Slowing economic activity in China isn’t affecting that nation’s appetite for dairy products.
“A handful of sectors are yet to have tariffs eliminated; dairy is one of them,” NZ’s lead negotiator Brad Burgess told Dairy News.
“They are being phased out under the safeguards. That safeguard issue has been mentioned by the sector as a non-trade barrier they are facing into China so it is certainly an issue we will be looking to... progress.
“The safeguards on dairy expire under the current FTA; they expire in 2022 and 2024, so from 2025 all dairy products into China will be tariff-free.
“The question will be ‘is there anything we can do to improve that situation before then?, but the FTA already allows duty free access for dairy in a number of years.”
Dairy issues may also arise as part of a broader conversation in the context of agricultural cooperation and access for service exporters such as agritech.
“We have a number of initiatives bilaterally with China already, including an agricultural growth partnership; but we will look at what further cooperation might be appropriate in terms of the FTA upgrade.”
The existing FTA with China came into force in 2008. That has been successful: two way trade with China has almost tripled since then and China is now our largest goods export market.
The Ministry for Foreign Affairs and Trade sees plenty of scope to upgrade the agreement including to grow two-way trade for all products to $30b by 2020 from $23b to June 2016.
That was set when former Prime Minister John Key and President Xi Jinping agreed to explore upgrading the FTA.

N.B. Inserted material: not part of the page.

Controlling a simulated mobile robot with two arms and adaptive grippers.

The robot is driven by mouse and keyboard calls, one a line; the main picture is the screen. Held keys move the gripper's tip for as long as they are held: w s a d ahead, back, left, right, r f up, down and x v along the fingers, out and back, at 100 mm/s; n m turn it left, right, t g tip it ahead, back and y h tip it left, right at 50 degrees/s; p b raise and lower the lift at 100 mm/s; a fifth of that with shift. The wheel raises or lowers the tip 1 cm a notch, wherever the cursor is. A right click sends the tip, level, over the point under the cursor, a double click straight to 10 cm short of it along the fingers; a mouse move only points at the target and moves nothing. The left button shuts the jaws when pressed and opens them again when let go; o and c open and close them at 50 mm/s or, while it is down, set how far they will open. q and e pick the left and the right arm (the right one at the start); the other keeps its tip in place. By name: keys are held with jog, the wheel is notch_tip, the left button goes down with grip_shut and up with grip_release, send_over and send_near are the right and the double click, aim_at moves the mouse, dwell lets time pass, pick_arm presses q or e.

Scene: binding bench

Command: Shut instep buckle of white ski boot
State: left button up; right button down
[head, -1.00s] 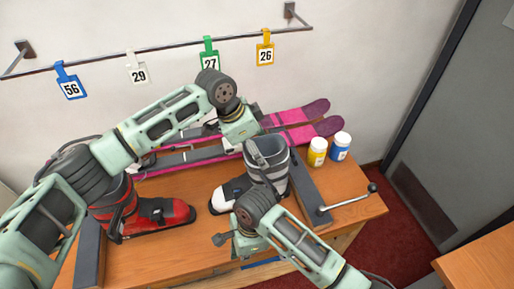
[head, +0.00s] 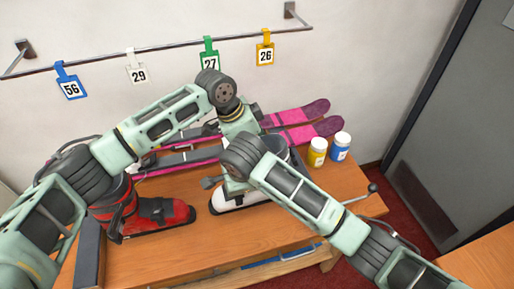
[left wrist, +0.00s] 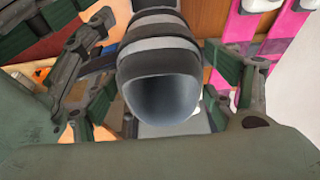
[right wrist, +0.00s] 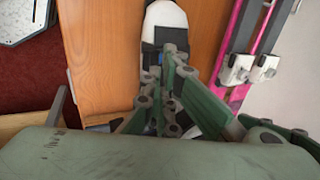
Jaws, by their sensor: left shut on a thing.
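The white ski boot (head: 222,200) stands on the wooden bench, toe to the left. In the head view my right arm covers most of it. My left gripper (left wrist: 160,85) is shut on the boot's dark grey upper shaft (left wrist: 160,60), one finger on each side. My right gripper (head: 209,183) is over the boot's instep, fingertips drawn together. In the right wrist view the fingers (right wrist: 165,75) lie over the boot just behind its white toe (right wrist: 163,20). The instep buckle is hidden behind the fingers, so I cannot tell how its lever lies.
A red ski boot (head: 160,211) stands to the left on the bench (head: 190,238). Pink skis (head: 300,115) lie behind. A yellow jar (head: 317,152) and a blue jar (head: 340,146) stand at the back right. The bench front is clear.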

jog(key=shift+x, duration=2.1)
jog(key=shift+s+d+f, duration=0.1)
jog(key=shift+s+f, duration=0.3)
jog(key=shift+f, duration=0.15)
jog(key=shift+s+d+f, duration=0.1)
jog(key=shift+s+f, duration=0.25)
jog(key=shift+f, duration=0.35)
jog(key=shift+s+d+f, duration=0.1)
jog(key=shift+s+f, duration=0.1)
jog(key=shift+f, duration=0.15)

The negotiators have two broad objectives: first, reducing the barriers NZers still face in doing business in China -- either those we weren’t able to address in the original FTA or new issues that have emerged since.
The focus is on the barriers themselves, and on improving existing processes with China to address issues in the future.
The second objective is to modernise the agreement to ensure it remains relevant by updating it to reflect developments in regulations since 2008 and developments in trade policies since 2008; and also to encompass new issues like digital trade.
In 2014, Key and Xi agreed to explore the scope to upgrade the agreement. Two years were spent exploring that and agreeing on what the scope of those negotiations should be.
“We saw public submissions as part of that and got a lot of submissions about some of those barriers to trade that are among our objectives in upgrading the agreement.”
In November 2016 they reached agreement to launch negotiations.
A top Chinese leader, Premier Li, has indicated that the upgrade was part of China’s leadership in trade globally. Negotiations were launched in April.
Burgess said last week the second round will take place in China in two weeks and they will start talking priorities. The scoping document includes -- but is not limited to -- nine areas they have agreed to cover which includes technical barriers to trade and agricultural cooperation.
Sanitary and phyto-sanitary measures are outside the scope of negotiations as regulators are working on these and already have a five year implementation plan.
The Ministry for Foreign Affairs and Trade now wants to hear from the public, business, NGOs and any interested NZers on what their priorities should be. They have identified three broad areas: goods and non tariff barriers or regulatory issues affecting the goods at the border, better access for NZ service exporters, and how they can advance digital trade.
Public submissions have been invited and are still welcomed, in individual and group meetings; they are going out to all known services and exporters going into the China market and are happy to meet one-on-one. They will upgrade their website after each round.
MFAT is keen to get feedback from businesses and exporters, including red tape issues in China.